I love that Jake refers to Lainey as “my best friend.” At 44, I am just starting to learn to date again and considering it's been 15 years since I last had to date at all, I feel like Moonwatcher freaking out and throwing his bone at the Monolith. Everything feels new and vaguely terrifying. People use technology in all sorts of ways to search for love, and the last time I was single, I didn't even own a cell phone. Now if you're looking to meet someone, you have to put technology to work for you with apps and Snapchats and your Twitter feed, and you try to treat the Internet like a gigantic catalog where you're ordering up the person you want to be with. When you do that, you open yourself up to all sorts of things, and not all of them are good things to be involved in.

These days, there is a person in my life who just plain makes me happy. It's far more important to me that I call her my friend or even my best friend than any other label that might define the relationship we have, because I can talk to her about anything and because her happiness is important to me, just as my happiness appears to be important to her.
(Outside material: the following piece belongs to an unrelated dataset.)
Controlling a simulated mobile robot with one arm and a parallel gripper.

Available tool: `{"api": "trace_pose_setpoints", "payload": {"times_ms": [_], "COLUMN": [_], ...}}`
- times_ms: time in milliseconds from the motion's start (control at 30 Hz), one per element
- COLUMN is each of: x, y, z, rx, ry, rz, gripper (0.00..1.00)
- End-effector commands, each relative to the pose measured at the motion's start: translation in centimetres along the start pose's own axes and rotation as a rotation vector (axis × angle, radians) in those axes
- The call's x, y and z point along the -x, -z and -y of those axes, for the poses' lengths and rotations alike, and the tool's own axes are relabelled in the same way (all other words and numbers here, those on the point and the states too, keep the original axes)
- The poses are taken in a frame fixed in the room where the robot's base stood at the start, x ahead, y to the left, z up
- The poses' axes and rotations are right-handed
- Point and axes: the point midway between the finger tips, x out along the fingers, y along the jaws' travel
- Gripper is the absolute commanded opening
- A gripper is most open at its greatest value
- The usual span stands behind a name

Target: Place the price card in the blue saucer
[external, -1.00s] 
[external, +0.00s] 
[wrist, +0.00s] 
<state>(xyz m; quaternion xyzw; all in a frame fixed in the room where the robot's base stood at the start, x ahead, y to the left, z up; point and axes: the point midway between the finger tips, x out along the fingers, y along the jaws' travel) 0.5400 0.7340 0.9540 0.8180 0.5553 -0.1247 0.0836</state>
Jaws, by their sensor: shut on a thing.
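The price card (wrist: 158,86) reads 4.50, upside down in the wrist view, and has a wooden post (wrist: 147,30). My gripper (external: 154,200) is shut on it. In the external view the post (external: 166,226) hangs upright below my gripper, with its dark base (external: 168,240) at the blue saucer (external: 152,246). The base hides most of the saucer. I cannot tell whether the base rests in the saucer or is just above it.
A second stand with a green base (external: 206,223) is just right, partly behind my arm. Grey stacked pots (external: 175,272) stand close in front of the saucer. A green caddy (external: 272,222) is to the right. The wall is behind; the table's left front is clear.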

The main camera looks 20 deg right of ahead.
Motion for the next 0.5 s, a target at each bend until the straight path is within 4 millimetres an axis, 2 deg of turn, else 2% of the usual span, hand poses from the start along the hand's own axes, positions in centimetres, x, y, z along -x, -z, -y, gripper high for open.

That's love enough for me, and it helps me clarify what I need and want. I am desperate to stop making old mistakes over and over and over, and that's exactly what Jake and Lainey are looking for, even if they're not quite in sync about what new mistakes they could make. Life rarely lines up the way we want it to, and Headland perfectly captures the way it feels every time life throws us a new curveball. The language is frank and direct, and Headland's got a very strong hand as a director thanks to all the hard work that Headland put in as a writer first. She's more confident as a filmmaker now than when she made “Bachelorette,” and I hope this is just one of many, many Leslye Headland films we're going to get to see.

“Sleeping With Other People” made its premiere this week at the Sundance Film Festival.